| What is expected |
Retype the lines beneath this one, from the first through the line containing "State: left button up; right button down". Pictures are left out.

| Supplied data |
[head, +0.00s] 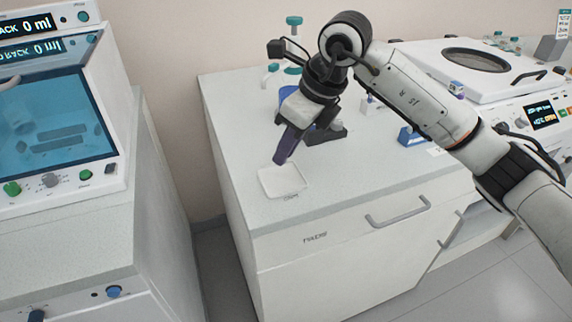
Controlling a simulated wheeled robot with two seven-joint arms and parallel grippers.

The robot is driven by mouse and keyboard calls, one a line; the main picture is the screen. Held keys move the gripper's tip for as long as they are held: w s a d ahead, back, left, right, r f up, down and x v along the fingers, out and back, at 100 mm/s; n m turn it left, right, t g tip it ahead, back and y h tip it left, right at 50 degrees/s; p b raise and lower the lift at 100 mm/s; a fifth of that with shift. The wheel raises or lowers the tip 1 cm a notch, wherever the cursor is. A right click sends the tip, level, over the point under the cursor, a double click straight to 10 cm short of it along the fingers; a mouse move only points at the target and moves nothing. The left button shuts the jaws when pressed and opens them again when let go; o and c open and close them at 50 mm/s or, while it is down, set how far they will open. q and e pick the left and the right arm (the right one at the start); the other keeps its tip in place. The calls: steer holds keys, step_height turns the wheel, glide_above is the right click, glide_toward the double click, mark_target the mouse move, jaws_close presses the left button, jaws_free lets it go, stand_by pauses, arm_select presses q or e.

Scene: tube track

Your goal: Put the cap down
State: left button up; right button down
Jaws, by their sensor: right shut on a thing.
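My right gripper (283,157) points down over the front left part of the white counter, just above a small white square tray (268,184). Its dark fingers are shut on the cap, which is too small and too hidden between the fingertips to make out. The tray looks empty, and a small label is on the counter in front of it. I cannot tell whether the fingertips touch the tray or hover over it. My left gripper is not in view.
The white counter (350,185) is clear right of the tray. Behind my gripper stand a teal-topped stand (293,22) and a dark blue device partly hidden by my arm. A centrifuge-like machine (475,60) is at right. A blue-windowed machine (55,125) stands left, across a gap.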

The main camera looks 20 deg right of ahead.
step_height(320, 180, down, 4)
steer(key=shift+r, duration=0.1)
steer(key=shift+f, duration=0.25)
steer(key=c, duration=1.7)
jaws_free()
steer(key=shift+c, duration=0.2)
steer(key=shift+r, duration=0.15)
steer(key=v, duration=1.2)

| Task output |
[head, +0.00s] 
Controlling a simulated wheeled robot with two seven-joint arms and parallel grippers.

The robot is driven by mouse and keyboard calls, one a line; the main picture is the screen. Held keys move the gripper's tip for as long as they are held: w s a d ahead, back, left, right, r f up, down and x v along the fingers, out and back, at 100 mm/s; n m turn it left, right, t g tip it ahead, back and y h tip it left, right at 50 degrees/s; p b raise and lower the lift at 100 mm/s; a fifth of that with shift. The wheel raises or lowers the tip 1 cm a notch, wherever the cursor is. A right click sends the tip, level, over the point under the cursor, a double click straight to 10 cm short of it along the fingers; a mouse move only points at the target and moves nothing. The left button shuts the jaws when pressed and opens them again when let go; o and c open and close them at 50 mm/s or, while it is down, set how far they will open. q and e pick the left and the right arm (the right one at the start); the other keeps its tip in place. The calls: steer holds keys, step_height turns the wheel, glide_above is the right click, glide_toward the double click, mark_target the mouse move, jaws_close presses the left button, jaws_free lets it go, stand_by pauses, arm_select presses q or e.

Scene: tube track

Your goal: Put the cap down
State: left button up; right button down

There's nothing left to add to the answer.